▶ What needs to be done
Reproduce the listing below exactly. Pictures do not belong in the copy.

▶ Dataset section

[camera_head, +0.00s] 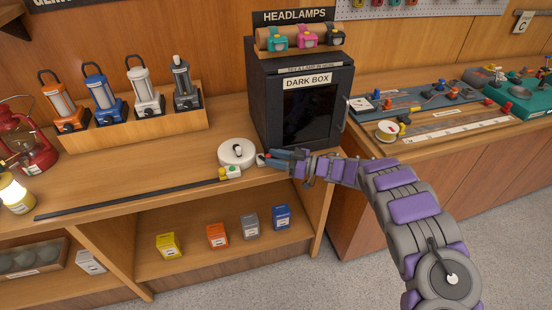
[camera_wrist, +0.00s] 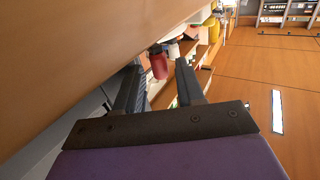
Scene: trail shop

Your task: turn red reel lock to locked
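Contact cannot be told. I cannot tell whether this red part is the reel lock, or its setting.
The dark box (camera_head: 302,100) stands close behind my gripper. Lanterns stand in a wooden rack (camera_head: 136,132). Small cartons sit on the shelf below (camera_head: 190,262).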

▶ Answer
[camera_head, +0.00s] 
[camera_wrist, +0.00s] 
Scene: trail shop

Your task: turn red reel lock to locked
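Contact cannot be told. I cannot tell whether this red part is the reel lock, or its setting.
The dark box (camera_head: 302,100) stands close behind my gripper. Lanterns stand in a wooden rack (camera_head: 136,132). Small cartons sit on the shelf below (camera_head: 190,262).

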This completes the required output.